Executives at other small banks have said they would like to help customers buy and sell bitcoin through their mobile banking apps, but are waiting for their core banking software providers to provide needed integrations with digital currency custody providers’ systems. Some are waiting for regulators to come out with promised guidance on banks’ crypto activities next year.

New York Community’s support for USDF is an example not only of how a community bank is pushing through technology hurdles and regulatory uncertainty to support digital assets, but also how newer technology is making blockchains and cryptocurrency more palatable to financial providers. All these efforts are propelled by the growing popularity of digital assets among consumers and businesses. Globally, $2.63 trillion has been invested in cryptocurrency since 2009.

How it works

The USDF digital marker, which represents U.S. dollars (the full name is USD Forward), allows money to be transferred over the Provenance blockchain to fund transactions. It’s essentially a smart contract developed by Figure.

If someone is interested in conducting a transaction using Provenance, that person or company establishes a bank account with New York Community, after going through all the usual compliance procedures. The bank places that money in the form of USDF in a Figure wallet on the blockchain. The customer can then transact with others who have established bank accounts with New York Community (and any other banks that join the network). When the recipient of USDF wants to make a withdrawal, a message is transmitted to the sender’s bank, the bank redeems the USDF and deposits the cash to the recipient’s bank.

What customers get out of this is the immediate settlement of a transaction. The bank gets the chance to start using the Provenance blockchain and over time, reap the benefits of transactions that take place entirely on a distributed ledger. “Figure has originated billions in home equity lines of credit on its blockchain and we clearly see that as being disruptive: the speed at which those loans were issued, the speed at which they're settled, and the use cases around payments,” Kaplan said.

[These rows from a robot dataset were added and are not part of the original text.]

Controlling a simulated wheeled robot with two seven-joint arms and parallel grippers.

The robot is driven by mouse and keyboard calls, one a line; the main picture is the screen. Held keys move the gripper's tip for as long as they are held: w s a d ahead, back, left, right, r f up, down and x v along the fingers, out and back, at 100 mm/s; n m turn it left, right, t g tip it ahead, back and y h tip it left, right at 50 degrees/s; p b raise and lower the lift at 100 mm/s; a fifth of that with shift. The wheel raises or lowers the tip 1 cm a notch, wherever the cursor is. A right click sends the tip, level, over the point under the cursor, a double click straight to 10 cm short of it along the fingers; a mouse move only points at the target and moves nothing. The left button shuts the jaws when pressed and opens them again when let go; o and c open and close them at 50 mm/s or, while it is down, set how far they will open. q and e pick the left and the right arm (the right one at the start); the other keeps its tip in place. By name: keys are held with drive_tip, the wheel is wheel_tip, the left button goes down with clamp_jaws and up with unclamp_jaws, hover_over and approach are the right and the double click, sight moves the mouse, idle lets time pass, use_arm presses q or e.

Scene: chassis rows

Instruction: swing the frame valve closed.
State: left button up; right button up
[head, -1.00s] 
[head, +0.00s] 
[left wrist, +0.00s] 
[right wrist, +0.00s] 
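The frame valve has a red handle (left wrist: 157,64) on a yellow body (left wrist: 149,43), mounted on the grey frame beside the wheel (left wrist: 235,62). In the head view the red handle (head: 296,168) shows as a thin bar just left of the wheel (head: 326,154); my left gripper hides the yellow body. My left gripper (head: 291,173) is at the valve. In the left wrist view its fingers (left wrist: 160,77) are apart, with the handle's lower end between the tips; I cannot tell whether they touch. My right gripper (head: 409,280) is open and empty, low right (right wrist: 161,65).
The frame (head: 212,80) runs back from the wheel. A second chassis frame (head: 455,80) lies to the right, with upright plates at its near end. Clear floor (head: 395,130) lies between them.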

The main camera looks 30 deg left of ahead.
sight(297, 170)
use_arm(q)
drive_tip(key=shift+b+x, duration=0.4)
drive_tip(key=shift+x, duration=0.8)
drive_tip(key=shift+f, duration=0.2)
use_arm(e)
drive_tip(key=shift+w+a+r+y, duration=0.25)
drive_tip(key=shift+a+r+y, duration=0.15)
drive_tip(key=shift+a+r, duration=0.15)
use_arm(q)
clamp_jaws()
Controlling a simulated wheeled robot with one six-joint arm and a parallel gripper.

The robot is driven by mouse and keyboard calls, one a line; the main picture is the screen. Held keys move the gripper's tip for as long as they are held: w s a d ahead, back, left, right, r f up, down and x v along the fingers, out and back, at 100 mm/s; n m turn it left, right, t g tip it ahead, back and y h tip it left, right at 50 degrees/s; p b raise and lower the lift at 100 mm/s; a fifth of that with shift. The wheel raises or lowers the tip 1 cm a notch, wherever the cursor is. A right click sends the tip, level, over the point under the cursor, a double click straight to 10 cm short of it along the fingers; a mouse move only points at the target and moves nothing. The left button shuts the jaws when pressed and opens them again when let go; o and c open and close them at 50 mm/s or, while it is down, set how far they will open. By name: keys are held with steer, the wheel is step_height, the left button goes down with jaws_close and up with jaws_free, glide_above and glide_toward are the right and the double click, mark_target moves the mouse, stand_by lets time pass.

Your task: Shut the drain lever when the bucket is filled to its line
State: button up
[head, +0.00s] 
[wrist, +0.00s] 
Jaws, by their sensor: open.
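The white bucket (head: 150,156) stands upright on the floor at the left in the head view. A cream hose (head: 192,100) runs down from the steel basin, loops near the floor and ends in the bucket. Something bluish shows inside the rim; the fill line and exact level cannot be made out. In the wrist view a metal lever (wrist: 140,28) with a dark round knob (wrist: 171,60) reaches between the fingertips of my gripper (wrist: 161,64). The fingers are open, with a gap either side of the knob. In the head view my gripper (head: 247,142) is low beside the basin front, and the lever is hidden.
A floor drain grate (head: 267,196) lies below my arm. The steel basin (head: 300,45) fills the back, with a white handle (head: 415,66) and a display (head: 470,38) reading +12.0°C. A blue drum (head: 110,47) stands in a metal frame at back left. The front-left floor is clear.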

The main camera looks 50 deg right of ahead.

Future uses could include accounts receivable management, said Patrick Quinn, the general counsel at New York Community.

“The possibilities are endless,” Quinn said. “The demand will just become greater. It's at the beginning.”

In September and in November, New York Community facilitated tests of Figure’s trading system; buyers and sellers of equities settled trades instantly using USDF.

Building a network

Figure has been working with bank partners on USDF for a few months.

“We started seeing that stablecoin was going to be subject to more regulation,” said Ashley Harris, the general counsel at Figure. “And we thought, banks are very well suited to engage in this activity, both because they're experts on engaging in payments and deposit-taking activities and because of the likely regulation that was coming. That was underscored by the President's Working Group report that recommended that banks be the exclusive minters of stablecoin.”

Figure and JAM Fintop, a New York joint venture between JAM Special Opportunity Ventures and Fintop Capital, are forming a consortium of banks that will develop rules for minting and transferring USDF.

Every bank will mint the same coin.

“That enables interoperability across banks and allows for much bigger network effects,” Harris said.

The consortium will coordinate the banks’ efforts and make sure that they're operating with the same baseline rules, onboarding processes and standard bank compliance procedures, noted Ryan Zacharia, chief operating officer and director of research at Jacobs Asset Management.

Banks will be able to see their own customers’ account activity. They’ll see how USDF moves on the anonymized accounts of other banks.

The USDF can’t be rehypothecated or otherwise used to create leverage or generate a return, Zacharia said. “We're going to relegate it to being a method of transferring value as opposed to speculation,” he said.

Several banks are interested in getting involved, Harris said.

“Increasingly, transactions are moving to blockchain, and blockchain represents a really great customer opportunity — in the payments area, in lending, in sales of securities,” she said. “They want to be there to fulfill that need.”

Cosmos SDK

Figure originally built its Provenance blockchain on Hyperledger. In May, it migrated it to Tendermint’s Cosmos SDK. Cosmos SDK is a framework for building custom application-specific blockchains. The acronym SDK often refers to software development toolkits, which are sets of code that can be assembled to create software programs. Tendermint did not respond to a request for an interview.

This was done in part so that the blockchain could be a public, open source ledger that anybody can build on, Harris said.

The Cosmos SDK lets businesspeople with some tech experience build applications quickly, according to Steven Duong, equity research analyst at RBC Capital Markets.

“With Cosmos SDK, all you have to worry about is the application layer,” Duong said. “They basically say, build your own blockchain from scratch the way you like it.”

Any distributed ledger that banks use needs to quickly adjust to new regulations, so financial institutions need to have some control over the underlying technology, Duong noted. This is a challenge for decentralized ledgers like Ethereum that are run by independent people and entities.

“If the regulator comes tapping on your shoulder and says, hey, you’ve got to change that, you can't just say, well, let me talk to the Ethereum people and hopefully they'll vote on it soon,” Duong said.

In the future, the Provenance blockchain could be used for auto loans and Small Business Administration loans, Duong suggested.

New York Community has high hopes for the technology’s ability to provide efficiency for loan origination, payment processing and asset settlement.

“We clearly see with decentralized finance and fintech technologies, it's time for us to evolve,” Kaplan said. “We look at all these solutions as being banking of the future, and we want to make sure that we're there.”